As a life long Oakland Raider fan, I will admit that there are times that I think the NFL is out to get the Raiders (Call it the Al Davis in me if you will), but I think there might be one team that just has the worst luck of any organization in professional sports. You already have to know who I am referring too, the poor Cincinatti Bengals. Seriously, who the hell gets beat on a 87 yard touchdown with 11 seconds left in the game on a tipped pass? Only the Bengals. What makes this worse? It was a white reciever. A white reciever torched the Bengals D for 87 yards on one play? I can't help but giggle a little.
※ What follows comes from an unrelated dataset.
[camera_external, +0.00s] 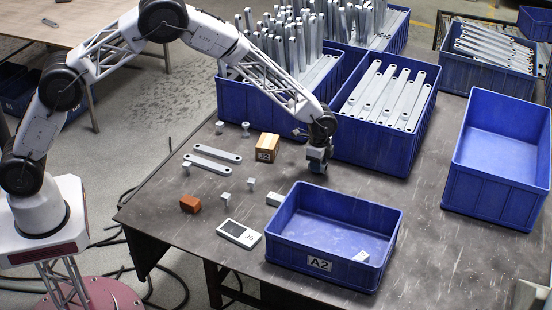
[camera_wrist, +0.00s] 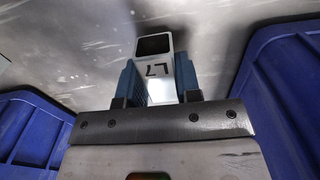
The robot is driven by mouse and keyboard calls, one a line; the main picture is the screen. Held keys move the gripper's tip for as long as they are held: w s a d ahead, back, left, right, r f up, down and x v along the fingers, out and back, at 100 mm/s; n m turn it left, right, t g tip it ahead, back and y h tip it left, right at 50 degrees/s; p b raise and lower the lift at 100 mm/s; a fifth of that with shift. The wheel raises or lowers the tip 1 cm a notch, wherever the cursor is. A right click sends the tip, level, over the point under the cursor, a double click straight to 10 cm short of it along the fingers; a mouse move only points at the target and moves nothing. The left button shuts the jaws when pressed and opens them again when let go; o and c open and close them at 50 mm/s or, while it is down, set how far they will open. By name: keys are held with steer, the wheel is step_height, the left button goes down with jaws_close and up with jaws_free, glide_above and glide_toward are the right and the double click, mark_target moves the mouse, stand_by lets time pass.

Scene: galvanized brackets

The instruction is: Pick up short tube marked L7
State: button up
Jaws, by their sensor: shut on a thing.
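The short tube marked L7 (camera_wrist: 157,50) is a pale grey square tube with a dark open end and black lettering, seen in the wrist view. My gripper (camera_wrist: 158,80) is shut on it, with one blue finger against each side. In the external view my gripper (camera_external: 317,162) is low over the table, behind the A2 bin. The tube is not clear there, and I cannot tell whether it touches the table.
The blue A2 bin (camera_external: 318,264) holds one small pale piece (camera_external: 361,256). A bracket-filled blue bin (camera_external: 378,147) stands behind; an empty bin (camera_external: 498,191) stands right.

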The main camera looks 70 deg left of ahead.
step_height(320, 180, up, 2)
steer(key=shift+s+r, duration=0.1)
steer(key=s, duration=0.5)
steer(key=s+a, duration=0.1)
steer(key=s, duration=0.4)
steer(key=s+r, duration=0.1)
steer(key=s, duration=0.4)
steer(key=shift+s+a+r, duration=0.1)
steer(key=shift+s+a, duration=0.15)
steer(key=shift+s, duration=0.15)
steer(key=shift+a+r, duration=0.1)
Next up, when did Drew Brees decide he was going to be All World? 6 touchdowns? Luckily for me, the guy I'm playing in fantasy football this week just so happens to have Mr. Brees and his ridiculous 49 fantasy points. Unluckily for him, I just so happen to have Mr. All Day Adrian Peterson on my squad who off set Brees ridiculous performance with 180 yards and 3 tds himself

Other notes-

The Panthers better do something at qb spot, Jake just isn't getting it done, I don't care how much money they threw at him this summer. The guy has like 15 turnovers in his last 8 quarters played (That may not be accurate at all, but it's got to be damn close).

Arizona will hit the wall that every team hits after losing a superbowl. Come on, you lost to the Nazi driven San Fransico 49er's led by Shaun Hill...yes that same Shaun Hill that you have never heard of..

Brady Quinn sucks

As do the rest of the Browns...I hope they play the Lions this year..that could be like watching a single A highschool football game (minus Calvin Johnson of course, bless his soul...he doesn't deserve to live in football purgatory).

I fully expect Tom Brady to go All Madden again and put up 80 touchdowns and 4,000,000 million yards again this year. The kicker is, he'll be doing this why banging 3 super models, and feeding a third world country.

Almost forgot, big shout out to Andy Austin calling Steve Slaton a pro bowl back this year. He came out strong with a respectable 17 yards rushing yesterday.


Predictions for tonight?
Pats win but it's closer than what you might think. Never bet against Tom Brady though.

The Raiders take an AFC West division lead tonight, upsetting the Chargers. Another prediction, Phillip Rivers gets into a screaming match with 3 fans and a Raiderette before the third quarter is over.